**Exercise directions:** Go through the entries below and write each one out exactly.
-------- Data rows
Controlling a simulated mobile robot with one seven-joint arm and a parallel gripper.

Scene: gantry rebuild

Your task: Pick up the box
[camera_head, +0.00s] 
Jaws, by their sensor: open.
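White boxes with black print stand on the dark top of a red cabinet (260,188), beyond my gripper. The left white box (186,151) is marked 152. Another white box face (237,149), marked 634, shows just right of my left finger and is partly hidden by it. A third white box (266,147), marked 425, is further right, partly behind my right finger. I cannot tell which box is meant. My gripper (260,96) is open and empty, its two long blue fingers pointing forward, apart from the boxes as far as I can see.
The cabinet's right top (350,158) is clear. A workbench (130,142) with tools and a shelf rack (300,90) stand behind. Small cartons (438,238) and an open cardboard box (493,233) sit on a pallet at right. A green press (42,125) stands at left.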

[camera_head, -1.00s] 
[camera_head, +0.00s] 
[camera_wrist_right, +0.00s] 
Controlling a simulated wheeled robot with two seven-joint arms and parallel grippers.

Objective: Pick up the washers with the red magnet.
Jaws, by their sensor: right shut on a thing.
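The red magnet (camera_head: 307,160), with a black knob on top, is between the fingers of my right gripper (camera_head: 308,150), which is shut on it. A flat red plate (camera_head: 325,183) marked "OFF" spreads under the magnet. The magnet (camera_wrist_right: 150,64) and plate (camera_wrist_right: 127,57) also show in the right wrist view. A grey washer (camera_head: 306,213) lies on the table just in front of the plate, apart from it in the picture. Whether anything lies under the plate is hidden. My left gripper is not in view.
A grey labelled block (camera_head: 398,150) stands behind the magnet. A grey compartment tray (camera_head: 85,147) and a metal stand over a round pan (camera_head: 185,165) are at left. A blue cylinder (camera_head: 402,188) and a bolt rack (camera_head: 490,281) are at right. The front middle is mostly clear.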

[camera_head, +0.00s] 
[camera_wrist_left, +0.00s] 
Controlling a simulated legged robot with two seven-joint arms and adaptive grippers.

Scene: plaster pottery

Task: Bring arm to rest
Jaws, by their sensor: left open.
----------------
**Finished task:**
Controlling a simulated mobile robot with one seven-joint arm and a parallel gripper.

Scene: gantry rebuild

Your task: Pick up the box
[camera_head, +0.00s] 
Jaws, by their sensor: open.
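White boxes with black print stand on the dark top of a red cabinet (260,188), beyond my gripper. The left white box (186,151) is marked 152. Another white box face (237,149), marked 634, shows just right of my left finger and is partly hidden by it. A third white box (266,147), marked 425, is further right, partly behind my right finger. I cannot tell which box is meant. My gripper (260,96) is open and empty, its two long blue fingers pointing forward, apart from the boxes as far as I can see.
The cabinet's right top (350,158) is clear. A workbench (130,142) with tools and a shelf rack (300,90) stand behind. Small cartons (438,238) and an open cardboard box (493,233) sit on a pallet at right. A green press (42,125) stands at left.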

[camera_head, -1.00s] 
[camera_head, +0.00s] 
[camera_wrist_right, +0.00s] 
Controlling a simulated wheeled robot with two seven-joint arms and parallel grippers.

Objective: Pick up the washers with the red magnet.
Jaws, by their sensor: right shut on a thing.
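The red magnet (camera_head: 307,160), with a black knob on top, is between the fingers of my right gripper (camera_head: 308,150), which is shut on it. A flat red plate (camera_head: 325,183) marked "OFF" spreads under the magnet. The magnet (camera_wrist_right: 150,64) and plate (camera_wrist_right: 127,57) also show in the right wrist view. A grey washer (camera_head: 306,213) lies on the table just in front of the plate, apart from it in the picture. Whether anything lies under the plate is hidden. My left gripper is not in view.
A grey labelled block (camera_head: 398,150) stands behind the magnet. A grey compartment tray (camera_head: 85,147) and a metal stand over a round pan (camera_head: 185,165) are at left. A blue cylinder (camera_head: 402,188) and a bolt rack (camera_head: 490,281) are at right. The front middle is mostly clear.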

[camera_head, +0.00s] 
[camera_wrist_left, +0.00s] 
Controlling a simulated legged robot with two seven-joint arms and adaptive grippers.

Scene: plaster pottery

Task: Bring arm to rest
Jaws, by their sensor: left open.

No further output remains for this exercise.